Fitness Magazine

Ideas Not Answers

By Kyle Knapp @Kyleknapp5
Ideas Not Answers

We all want answers.

That's basically why I started Bare 5. In search of answers to many of the questions everyone else is asking. I happened to be interested in health so most of my answer seeking was in that realm...

What is health?

What's the best diet?

Is barefoot better for you?

What's the best way to move?

What do healthier older people do?

What's really going on with cholesterol?

And on and on.

The further I get along in the search for answers the more I realize that there are very few true answers. Just ideas.

A World of Ideas Posing as Answers

Head over to the internet and search, "why can't I lose weight?"

Google quickly gives me:

  • An excerpt from Web MD talking about the thyroid
  • 25 reasons I can't lose weight from Eat This, Not That
  • 15 hidden reasons I can't lose weight from Eat This, Not That
  • The full link to the Web MD entry
  • A read this now article from Healthline
  • The real reason I can't lose weight from The Times
  • A green coffee article from Doctor NDTV
  • 5 surprising reasons from Dr. Oz
  • An article about eating healthy not working from Nia Shanks
  • 10 not so obvious reasons from Blum Health MD
  • An article from Mark Hyman MD

All of these are filled with answers to the question of why can't I (someone) lose weight. There's enough here to keep me busy for quite a while and that's just the first page of an unknown number of web results!

No matter how much we might want them to be, however, these aren't answers. They're simply ideas.

Answers come from concrete and defined questions, like, "Who played Chunk in The Goonies?" Of course we all know it's Jeff Cohen. 🙂

Answers don't come from uncertain and ambiguous questions like, "What's the best diet?" Try Googling that and see the massive amount of conflicting "answers" you get. That's clue number one that none of them are actually answers and are just different perspectives.

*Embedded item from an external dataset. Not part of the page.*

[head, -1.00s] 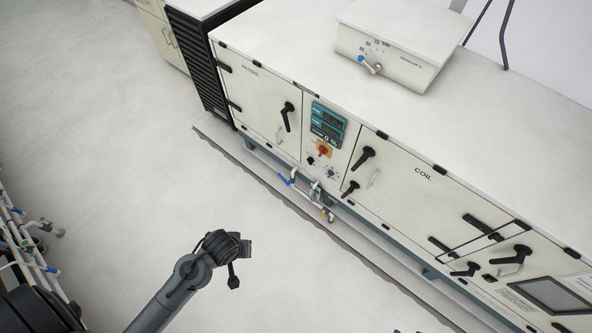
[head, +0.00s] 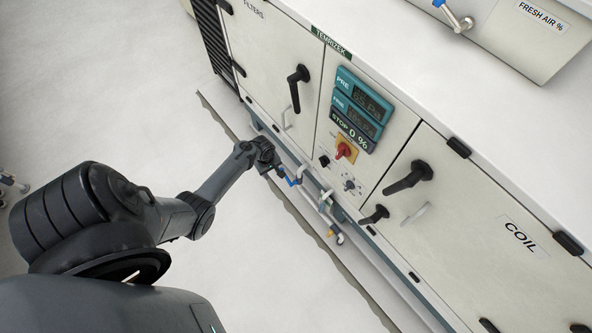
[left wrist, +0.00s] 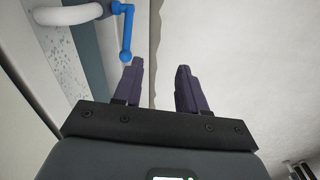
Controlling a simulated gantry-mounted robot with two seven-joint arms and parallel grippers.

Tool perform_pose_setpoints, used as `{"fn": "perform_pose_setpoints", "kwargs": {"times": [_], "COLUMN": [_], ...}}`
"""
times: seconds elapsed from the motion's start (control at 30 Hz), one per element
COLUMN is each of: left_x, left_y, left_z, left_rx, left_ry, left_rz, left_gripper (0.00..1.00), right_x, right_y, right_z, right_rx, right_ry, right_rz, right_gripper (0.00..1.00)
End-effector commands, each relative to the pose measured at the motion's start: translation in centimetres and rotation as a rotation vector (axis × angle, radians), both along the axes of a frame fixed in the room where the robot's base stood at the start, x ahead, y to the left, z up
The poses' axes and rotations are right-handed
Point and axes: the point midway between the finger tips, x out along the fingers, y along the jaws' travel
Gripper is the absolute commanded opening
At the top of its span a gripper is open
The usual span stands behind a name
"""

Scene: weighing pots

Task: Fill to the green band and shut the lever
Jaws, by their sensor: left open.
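A blue lever (head: 293,182) sits on the pipework low at the front of the cabinet. In the left wrist view the blue lever (left wrist: 127,32) hangs from a white pipe (left wrist: 65,15), its lower end just ahead of the left fingertip. My left gripper (left wrist: 160,68) is open and empty, with its dark fingers apart. In the head view the left gripper (head: 272,171) is small, close to the lever; I cannot tell there whether they touch. No green band can be made out. My right gripper is out of view.
Further pipe fittings with a yellow part (head: 332,232) stand right of the lever.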

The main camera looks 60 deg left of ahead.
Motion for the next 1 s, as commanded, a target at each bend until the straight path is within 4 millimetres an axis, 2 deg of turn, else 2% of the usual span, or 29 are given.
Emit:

Almost all of the questions we ask in health are hard to really focus and articulate because the body, our pseudo understanding of it and the massive scope of individuality makes it near impossible to set strict enough parameters to even ask a good enough question to get a definite answer.

So we're left with asking questions that, if asked well, result in ideas about answers, not actual facts. Don't get me wrong, I'd love for it to be easy: what's the best way to lose weight? Boom. Done. Next question.

But it's not.

So the best we can hope for are ideas. Which are great. We need ideas to help us search for the answers that work for us. We just can't get the two mixed up. Ideas are not answers, no matter how high up the Google search list they fall. People can pay a lot of money to climb up the internet search engines, which doesn't usually parallel the accuracy and helpfulness of their answers. Nor does the fact that a hundred thousand people viewing a idea does not an answer make.

Keep in mind that next time you ask a question about health. Look for, and realize you're searching for, ideas, not answers.

Also keep in mind that not all ideas are created equal and applicable to you. The reason there are so many answers/ideas in health is that everyone is different. A good idea for someone (the Keto Diet) may or may not be good for you but certainly isn't the legitimate answer.

I Smell Ice Cream!

The best part of the ideas not answers concept is that there's not just one way to do things. Veganism is not the answer to "why can't I lose weight", just an idea on how to do it. So that means if you like to have a steak every once in a while, you still have a chance at losing weight and you're not stuck with an answer you don't like.

Just like there's not one best flavor of ice cream. There's dozens upon dozens and they can all be someone's favorite.

Now, if all the ideas you "like" center around ice cream (they got Pralines & Cream and they got Mississippi Mud, and they got Chocolate Eruption!) and Netflix binges then you might have a little work on your hands to find a helpful answer. 🙂

Ideas mean options. Open ended. Possibilities. Answers mean closed. Strict. Confined.

We all like to know things. I get it. When I'm curious about the release date of Goonies 2, I don't want ideas I want answers! But when it comes to health all I really want to know is that there's some different flavors out there with which I can create my own menu.

Thanks for reading, have a great sundae!